Print, without altering anything, the lines from the one that holds "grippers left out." to the one that holds "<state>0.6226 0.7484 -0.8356", inclusive. No other lines belong in the output.

• **Data provided**:
· · · · ·
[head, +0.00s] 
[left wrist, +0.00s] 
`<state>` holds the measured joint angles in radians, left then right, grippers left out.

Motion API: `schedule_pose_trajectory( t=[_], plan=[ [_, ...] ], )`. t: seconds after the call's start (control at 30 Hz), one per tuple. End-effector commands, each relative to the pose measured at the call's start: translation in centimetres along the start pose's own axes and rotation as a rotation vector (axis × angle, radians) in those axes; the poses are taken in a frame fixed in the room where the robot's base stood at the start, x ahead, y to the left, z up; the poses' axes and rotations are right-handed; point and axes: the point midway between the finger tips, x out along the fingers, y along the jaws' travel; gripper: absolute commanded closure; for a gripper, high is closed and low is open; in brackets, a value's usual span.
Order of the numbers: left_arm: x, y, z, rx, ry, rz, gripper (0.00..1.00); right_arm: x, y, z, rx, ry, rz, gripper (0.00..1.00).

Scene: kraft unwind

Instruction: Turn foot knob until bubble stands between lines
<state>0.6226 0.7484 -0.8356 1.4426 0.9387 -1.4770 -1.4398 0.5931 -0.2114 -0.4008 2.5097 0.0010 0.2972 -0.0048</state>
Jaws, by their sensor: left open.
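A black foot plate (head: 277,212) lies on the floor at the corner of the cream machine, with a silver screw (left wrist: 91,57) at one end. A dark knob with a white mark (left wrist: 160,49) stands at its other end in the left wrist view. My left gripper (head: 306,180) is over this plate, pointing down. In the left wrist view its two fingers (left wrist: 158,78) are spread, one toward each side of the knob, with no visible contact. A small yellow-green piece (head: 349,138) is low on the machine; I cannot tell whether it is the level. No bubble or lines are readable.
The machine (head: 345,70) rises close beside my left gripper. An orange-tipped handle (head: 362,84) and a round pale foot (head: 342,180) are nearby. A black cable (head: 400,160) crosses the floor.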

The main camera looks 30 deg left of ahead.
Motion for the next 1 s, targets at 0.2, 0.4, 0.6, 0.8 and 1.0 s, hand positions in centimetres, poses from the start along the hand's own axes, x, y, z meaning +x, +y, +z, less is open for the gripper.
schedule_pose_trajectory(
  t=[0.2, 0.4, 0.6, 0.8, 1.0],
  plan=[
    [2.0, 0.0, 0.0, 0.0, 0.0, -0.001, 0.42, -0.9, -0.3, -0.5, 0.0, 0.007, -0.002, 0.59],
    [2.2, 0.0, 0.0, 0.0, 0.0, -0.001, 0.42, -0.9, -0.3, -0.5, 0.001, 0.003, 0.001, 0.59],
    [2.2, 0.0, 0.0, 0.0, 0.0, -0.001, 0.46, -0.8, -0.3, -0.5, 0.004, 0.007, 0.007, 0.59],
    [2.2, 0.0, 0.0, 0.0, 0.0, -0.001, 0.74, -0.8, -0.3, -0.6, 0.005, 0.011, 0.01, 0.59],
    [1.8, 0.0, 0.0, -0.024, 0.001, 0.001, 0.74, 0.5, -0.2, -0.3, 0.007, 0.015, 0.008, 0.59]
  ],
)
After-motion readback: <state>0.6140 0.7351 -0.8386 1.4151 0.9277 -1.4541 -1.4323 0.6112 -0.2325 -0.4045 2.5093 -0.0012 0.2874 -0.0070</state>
· · · · ·
• **Answer to the task**:
`<state>` holds the measured joint angles in radians, left then right, grippers left out.

Motion API: `schedule_pose_trajectory( t=[_], plan=[ [_, ...] ], )`. t: seconds after the call's start (control at 30 Hz), one per tuple. End-effector commands, each relative to the pose measured at the call's start: translation in centimetres along the start pose's own axes and rotation as a rotation vector (axis × angle, radians) in those axes; the poses are taken in a frame fixed in the room where the robot's base stood at the start, x ahead, y to the left, z up; the poses' axes and rotations are right-handed; point and axes: the point midway between the finger tips, x out along the fingers, y along the jaws' travel; gripper: absolute commanded closure; for a gripper, high is closed and low is open; in brackets, a value's usual span.
Order of the numbers: left_arm: x, y, z, rx, ry, rz, gripper (0.00..1.00); right_arm: x, y, z, rx, ry, rz, gripper (0.00..1.00).

Scene: kraft unwind

Instruction: Turn foot knob until bubble stands between lines
<state>0.6226 0.7484 -0.8356 1.4426 0.9387 -1.4770 -1.4398 0.5931 -0.2114 -0.4008 2.5097 0.0010 0.2972 -0.0048</state>

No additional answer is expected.